The Idaho Water Resources Board toured the Minidoka Dam near Rupert, Idaho, in September and discussed the engineering needed to raise the height of the dam up to 5 feet. This would increase the storage capacity of Lake Walcott by 55,000 acre feet-much needed additional storage space that would help bolster storage water for downstream stream flow rights holders.

The Board signed an agreement with the BOR to perform a feasibility study of the project. The dam, located near Rupert, Idaho, is situated on the Snake River below the American Falls Reservoir. Lake Walcott holds 95,180 acre feet in comparison to American Falls' 1.7 million acre feet.

In comparison, Palisades Reservoir holds 1.2 million acre feet and Jackson Lake Reservoir 847,000. It is this pair of storages at the highest point in the Snake River System that keep southern Idaho irrigators turned to weather reports and snowfall totals throughout the winter.

In early December, the entire Snake River storage system of 4.2 million acre feet was at 52 percent of capacity.

The Board is also asking the BOR for matching 50-50 funds for a study on the possibility of rebuilding the Teton Dam near Newdale, Idaho.

SAVING WATER

A weather modification program was planned in the Upper Snake River Basin again this year to increase snowpack. Called an experimental project, silver iodine crystals are put into cloud cover to "milk" moisture from passing storm fronts. Several entities are involved in sharing costs of the project.

Another effort to increase irrigation water amounts is to take land out of production. The state and federal governments each offer minimum amounts per acre for land put into the Conservation Reserve Environmental Protection (CREP) program.

The water board hoped more financial incentives could be found to bolster the program in 2009. The Board will approach the state legislature to ask for increased funding from $7 to $10 million over the first five years of the program.

INCIDENTAL RECHARGE

Snake River Watermaster Lyle Swank was asked about the recharge situation.
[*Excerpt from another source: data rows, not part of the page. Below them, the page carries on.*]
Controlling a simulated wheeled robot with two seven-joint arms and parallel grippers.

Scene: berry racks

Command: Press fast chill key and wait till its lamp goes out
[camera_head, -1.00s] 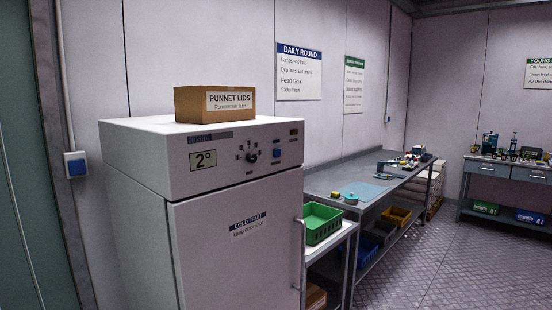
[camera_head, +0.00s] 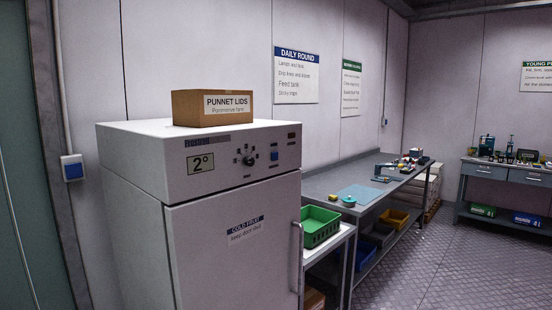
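A white cold cabinet (camera_head: 235,220) labelled COLD FRUIT stands at the left in the head view, its door shut. Its top panel carries a display (camera_head: 201,162) reading 2°, a dark round knob (camera_head: 249,160) ringed by marks, and a blue square key (camera_head: 274,156). A small dark window (camera_head: 291,135), which may be a lamp, sits above and right of the key; I see no clear glow in it. The lettering by the key is too small to read. Neither of my grippers shows.
A cardboard box (camera_head: 212,108) marked PUNNET LIDS sits on the cabinet. A green crate (camera_head: 320,226) stands on a low table to its right. A long grey bench (camera_head: 325,183) runs along the wall. The patterned floor (camera_head: 440,265) at right is clear.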

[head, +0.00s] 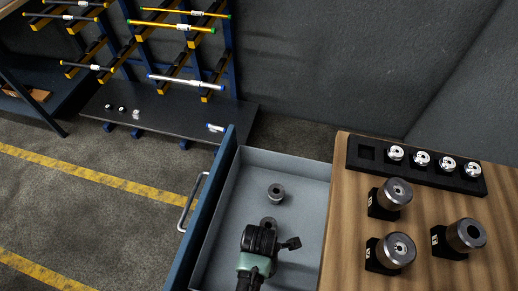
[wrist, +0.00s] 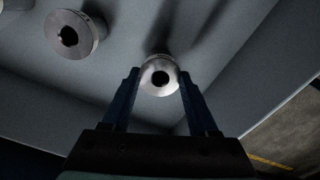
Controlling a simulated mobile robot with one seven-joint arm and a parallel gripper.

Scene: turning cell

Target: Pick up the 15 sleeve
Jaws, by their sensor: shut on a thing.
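My gripper (wrist: 160,98) is shut on a small round metal sleeve (wrist: 159,77) with a dark bore, inside the open drawer (head: 229,216). In the head view the arm mostly covers this sleeve, and only a bit of it (head: 268,222) shows beyond my gripper. A second, similar sleeve (head: 276,192) stands apart on the drawer floor farther back; it also shows at the upper left of the wrist view (wrist: 75,35). No number can be read on either sleeve.
A wooden top (head: 345,215) right of the drawer carries several large dark collars on black blocks (head: 390,250) and a black tray (head: 368,168) with several shiny rings and one empty pocket. A rack of bars (head: 170,50) stands at the back left. The drawer front and walls surround my gripper.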

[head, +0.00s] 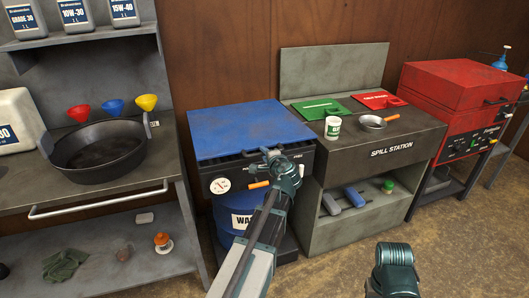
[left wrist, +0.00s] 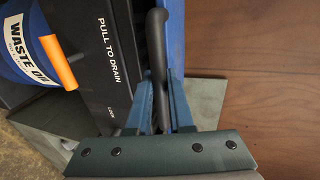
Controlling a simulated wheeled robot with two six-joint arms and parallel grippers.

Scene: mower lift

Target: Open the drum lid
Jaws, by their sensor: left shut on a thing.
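The blue drum lid (head: 245,128) lies flat or nearly flat over the black top of the waste-oil drum (head: 236,215); I cannot tell whether it is slightly raised. My left gripper (head: 270,156) is at the lid's front edge. In the left wrist view my left gripper (left wrist: 160,108) is shut on a dark bar handle (left wrist: 157,50), which runs between its blue fingers. The blue lid edge (left wrist: 175,45) shows beside the handle. A teal part of my right arm shows at the bottom right of the head view; its fingers do not show.
An orange drain handle (head: 259,185) sticks out at the drum's front; it also shows in the left wrist view (left wrist: 58,62). A bench (head: 110,190) stands on the left.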

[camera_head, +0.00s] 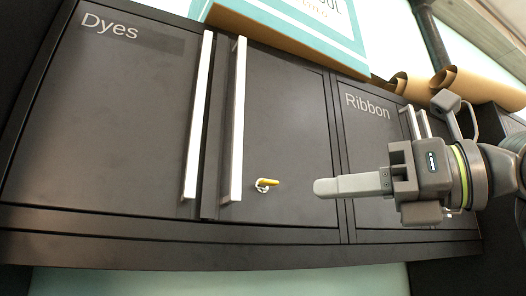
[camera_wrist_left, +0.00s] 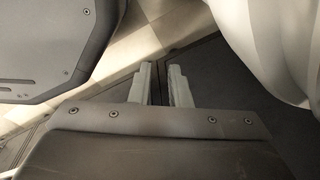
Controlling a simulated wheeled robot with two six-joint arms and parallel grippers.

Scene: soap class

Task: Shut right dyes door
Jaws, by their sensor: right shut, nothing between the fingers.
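The Dyes cupboard has two dark doors. The left door (camera_head: 100,130) carries the Dyes label and a long white handle (camera_head: 197,120). The right Dyes door (camera_head: 285,120) has a white handle (camera_head: 237,120) and a yellow key-like latch (camera_head: 267,183). It looks shut or nearly shut; I cannot tell if a small gap is left. My right gripper (camera_head: 318,188) is shut and empty, in front of the door's lower right part; contact cannot be told. My left gripper (camera_wrist_left: 161,72) shows in the left wrist view, open by a narrow gap, with nothing between the fingers.
The Ribbon cupboard (camera_head: 372,150) adjoins on the right, partly hidden by my right arm. A teal and white box (camera_head: 310,25) and brown paper rolls (camera_head: 470,85) lie on top. A dark ledge (camera_head: 150,230) runs below the doors.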

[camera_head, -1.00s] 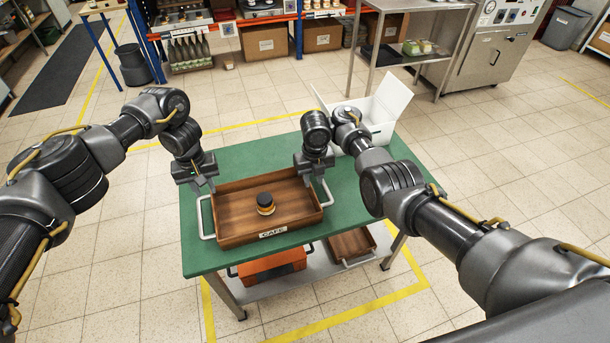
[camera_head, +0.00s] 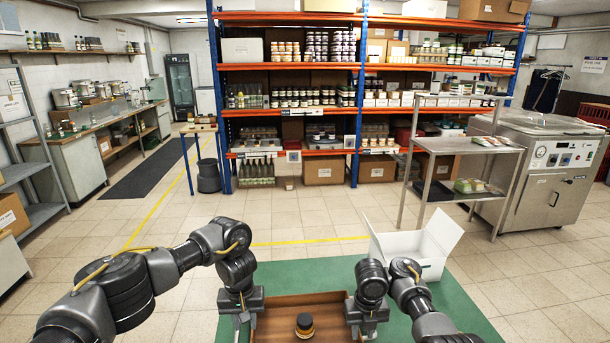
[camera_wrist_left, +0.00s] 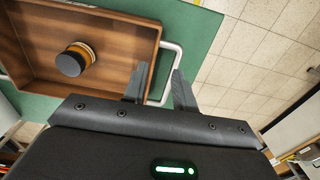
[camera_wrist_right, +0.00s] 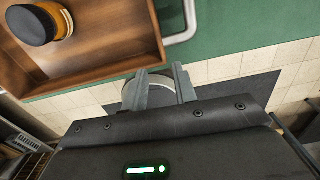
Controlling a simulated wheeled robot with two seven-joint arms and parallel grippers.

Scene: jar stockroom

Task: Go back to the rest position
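A wooden tray (camera_head: 335,312) lies on the green table (camera_head: 310,273), with one dark-lidded amber jar (camera_head: 305,323) standing in it. My left gripper (camera_head: 243,320) is at the tray's left side; in the left wrist view its two fingers (camera_wrist_left: 158,80) are apart, and the tray's pale handle (camera_wrist_left: 176,52) shows between and beyond them. My right gripper (camera_head: 365,329) is at the tray's right side. In the right wrist view its fingers (camera_wrist_right: 160,80) are apart and empty, with the other handle (camera_wrist_right: 187,25) clear of them. The tray's front is cut off in the head view.
An open white box (camera_head: 420,262) stands at the table's back right. Behind are a metal trolley (camera_head: 455,146), a steel machine (camera_head: 545,180), loaded shelves (camera_head: 290,68) and a dark bin (camera_head: 208,176).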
Swank, who oversees diversions for the largest irrigation district in the country, says each irrigation district or canal company has to provide its own answers for loss of discharge-an annual event-and which is not considered "additional" recharge to the Snake River Plain Aquifer.
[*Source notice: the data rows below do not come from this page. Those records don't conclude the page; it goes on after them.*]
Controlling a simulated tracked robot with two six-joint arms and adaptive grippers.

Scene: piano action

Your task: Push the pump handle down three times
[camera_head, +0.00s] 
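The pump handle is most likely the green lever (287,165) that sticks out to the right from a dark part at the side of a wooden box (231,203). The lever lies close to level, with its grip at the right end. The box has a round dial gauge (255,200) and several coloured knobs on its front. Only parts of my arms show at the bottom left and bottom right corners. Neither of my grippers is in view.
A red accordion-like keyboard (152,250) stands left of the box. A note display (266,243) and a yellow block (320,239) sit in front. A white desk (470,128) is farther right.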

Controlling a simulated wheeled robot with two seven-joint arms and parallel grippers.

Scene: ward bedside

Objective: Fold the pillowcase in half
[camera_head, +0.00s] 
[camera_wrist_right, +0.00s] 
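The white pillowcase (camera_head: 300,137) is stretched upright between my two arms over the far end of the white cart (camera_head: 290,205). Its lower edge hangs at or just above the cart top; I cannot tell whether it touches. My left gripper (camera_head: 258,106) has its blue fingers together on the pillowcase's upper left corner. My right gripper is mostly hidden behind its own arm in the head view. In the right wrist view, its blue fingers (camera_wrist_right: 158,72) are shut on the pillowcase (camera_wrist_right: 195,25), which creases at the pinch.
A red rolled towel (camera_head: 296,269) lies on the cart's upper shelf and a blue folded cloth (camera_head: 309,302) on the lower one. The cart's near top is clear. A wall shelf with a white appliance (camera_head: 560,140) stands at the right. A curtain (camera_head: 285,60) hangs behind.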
He said water is more commonly moved within the canal system, than transferred. If land did have canal shares and was irrigated the shares may have been moved to other ground within the canal system. He said there is no reporting requirement to the IDWR for that situation.

"If water is transferred, it goes through a legal notice advertisement process which allows any protestant to file objections, and it is well documented when and where the water right is moved to a different legal description location," Swank said.

As for natural recharge from the canal and irrigation districts, he says all canals in Idaho have been leaking water into the aquifer to some degree since they were established.

"For most of the past century, the leakage was considered more of a problem. . For some of the canals, they may have been a big enough problem that they took measures to reduce the leakage."

Mentioning the Aberdeen-Springfield Canal at Aberdeen, Idaho, Swank said the company was allowed to drill wells to recover the water lost due to leakage.

"It has been only recently, when the surface water/ground water conflicts started, that this leakage has been considered to have a `recharge value.' The recharge location, hydrology and geology are all variables which make recharge at one location different than others.

"When water returns and whether it returns more quickly or is longer lasting may be better or worse depending on whether we have a short- or long-term outlook. But canals do have the option to reduce their leakage by lining canals," he continued.

However, Swank says what would normally be recharged during the irrigation season is considered normal operation that occurred for decades, and would not be considered an amount that could be a recharge credit.

"If the aquifer has been declining at some locations, it may not have been enough or at the best location to stabilize the Eastern Snake Plain Aquifer (ESPA). What we are looking at for recharge would be in addition to what normally would be recharged during the irrigation season."

IDWR director David Tutill explained to his board that a recharge at the end of the irrigation season last year could not be noticed in trend lines of increased spring flow.

He explained that since the 1950s the spring flow trend line has been down. Map data from the USGS show that flow declines are seasonal, matching the irrigation seasons above the springs. He said this will probably mask groundwater diversions.

NEW METHODOLOGY

Jerry Rigby of Rexburg, Idaho, and attorney and chairman of the IDWR, said the move from flood to sprinkler irrigation in the decades of the 1950s-1960s was one of the largest factors in decreasing the Snake River Plain Aquifer.

He said no one can force surface irrigators to continue to flood irrigate. "Therefore," Rigby said, "there are many who want to have incentives developed which would encourage surface users to continue to floor irrigate or at least continue the incidental recharge.

"However, until the laws are changed, the current law won't allow one to receive recharge credit for true `incidental' recharge and therefore one cannot demand credit or other benefits.

"We are presently working on a methodology which would determine a reasonable amount of `incidental' recharge. However, in order to get any real benefit, one's system would need to recharge a substantial amount of water beyond that amount determined to be incidental.

"Some systems easily meet this higher test and would be given mitigation credit for wells within their systems with the `excess over incidental' recharge. These wells would be considered `call proof' from calls made by surface users from down stream."

Rigby continued, "If we don't do something, then those who are having a substantial amount of loss from their systems will begin to develop a sealing mechanism to avoid their system losses, which will only aggravate the lowering aquifer levels and cause more water calls to be made by downstream surface users.

"However, to date, surface water users have not been willing to provide any incentive, claiming that if any group provides these incentives, it should be the ground water users."

Rigby indicated it may be a matter of "who blinks first." Or, in the minds of all water users, how much naturally seeps back into the aquifer based on dry or wet years.

Swank adds that the scientific community has a basic understanding of the ESPA. "We know that the historical canal diversions `recharged' the ESPA over time and contributed to the rising spring flows at Thousand Springs and elsewhere. We are looking at ways and places to recharge while also gathering information to determine if those efforts are having the desired impact. CAMP is an effort to stabilize the ESPA by a combination of both increasing supply and reducing demand."